Verify before you commit

Tax rates, Sodra contributions, income thresholds and the work-hours rules were all in flux around 2026. Before you register or sign a freelance contract, confirm the live figures on VMI and Sodra, and confirm with Migration that self-employment is permitted under your specific residence permit.

Frequently asked

Can an international student register individuali veikla?+

EU/EEA students can register freely. Non-EU students must first hold a valid Lithuanian residence permit; the residence permit is what lets you do paid activity, but confirm with Migration that self-employment is allowed under your specific study permit before you start.

How is individuali veikla taxed?+

Income tax (GPM) on individual-activity profit is a headline 15%, reduced by a tax credit to an effective ~5% on lower profit and rising towards 15% as profit grows.
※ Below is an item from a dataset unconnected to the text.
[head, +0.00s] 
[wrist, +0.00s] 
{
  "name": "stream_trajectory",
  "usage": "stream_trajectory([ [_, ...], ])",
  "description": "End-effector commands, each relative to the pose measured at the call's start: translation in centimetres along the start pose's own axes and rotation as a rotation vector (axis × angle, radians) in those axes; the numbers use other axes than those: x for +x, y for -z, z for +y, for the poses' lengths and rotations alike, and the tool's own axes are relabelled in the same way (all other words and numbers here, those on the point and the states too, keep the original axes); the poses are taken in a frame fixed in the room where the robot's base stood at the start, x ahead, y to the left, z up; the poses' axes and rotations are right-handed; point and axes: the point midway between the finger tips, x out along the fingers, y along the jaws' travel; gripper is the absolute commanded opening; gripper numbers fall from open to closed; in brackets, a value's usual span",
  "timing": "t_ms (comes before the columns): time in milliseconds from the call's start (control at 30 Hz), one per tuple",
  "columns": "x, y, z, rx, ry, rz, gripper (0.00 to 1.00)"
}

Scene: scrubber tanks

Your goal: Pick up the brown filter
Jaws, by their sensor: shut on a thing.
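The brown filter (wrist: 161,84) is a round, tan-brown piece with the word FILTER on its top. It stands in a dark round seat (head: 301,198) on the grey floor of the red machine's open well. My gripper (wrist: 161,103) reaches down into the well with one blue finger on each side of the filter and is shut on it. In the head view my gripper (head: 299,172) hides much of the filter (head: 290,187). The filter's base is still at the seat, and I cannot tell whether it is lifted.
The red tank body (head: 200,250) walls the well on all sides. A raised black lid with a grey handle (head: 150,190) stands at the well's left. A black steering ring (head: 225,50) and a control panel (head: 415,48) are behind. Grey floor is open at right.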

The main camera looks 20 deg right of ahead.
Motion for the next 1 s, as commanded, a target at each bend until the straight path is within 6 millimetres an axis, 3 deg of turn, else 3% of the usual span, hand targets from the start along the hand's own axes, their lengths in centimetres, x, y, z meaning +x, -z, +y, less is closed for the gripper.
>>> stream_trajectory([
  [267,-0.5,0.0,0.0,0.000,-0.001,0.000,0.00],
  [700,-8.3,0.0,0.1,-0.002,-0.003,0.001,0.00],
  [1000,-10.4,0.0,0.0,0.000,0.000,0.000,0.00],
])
You also pay Sodra VSD and PSD contributions. Figures change yearly — check VMI and Sodra.

Does it cost anything to register?+

Registering an individual-activity certificate (individuali veikla pagal pažymą) with VMI is free and done online through Mano VMI. You can start the activity the moment you submit. A separate business licence (verslo liudijimas) has a municipal fee instead.

Do I need a personal code (asmens kodas) first?+

Yes, effectively. You register through Mano VMI, which requires Lithuanian e-identification tied to your personal code. Non-EU students get a personal code with their residence permit, not automatically with the visa.

Will freelancing affect my study residence permit?+

Your permit is issued for studying — staying enrolled is what keeps it valid. Self-employment income does not replace that. Big income gaps in your declared activity or stopping your studies can put the permit at risk, so keep enrolment in good standing.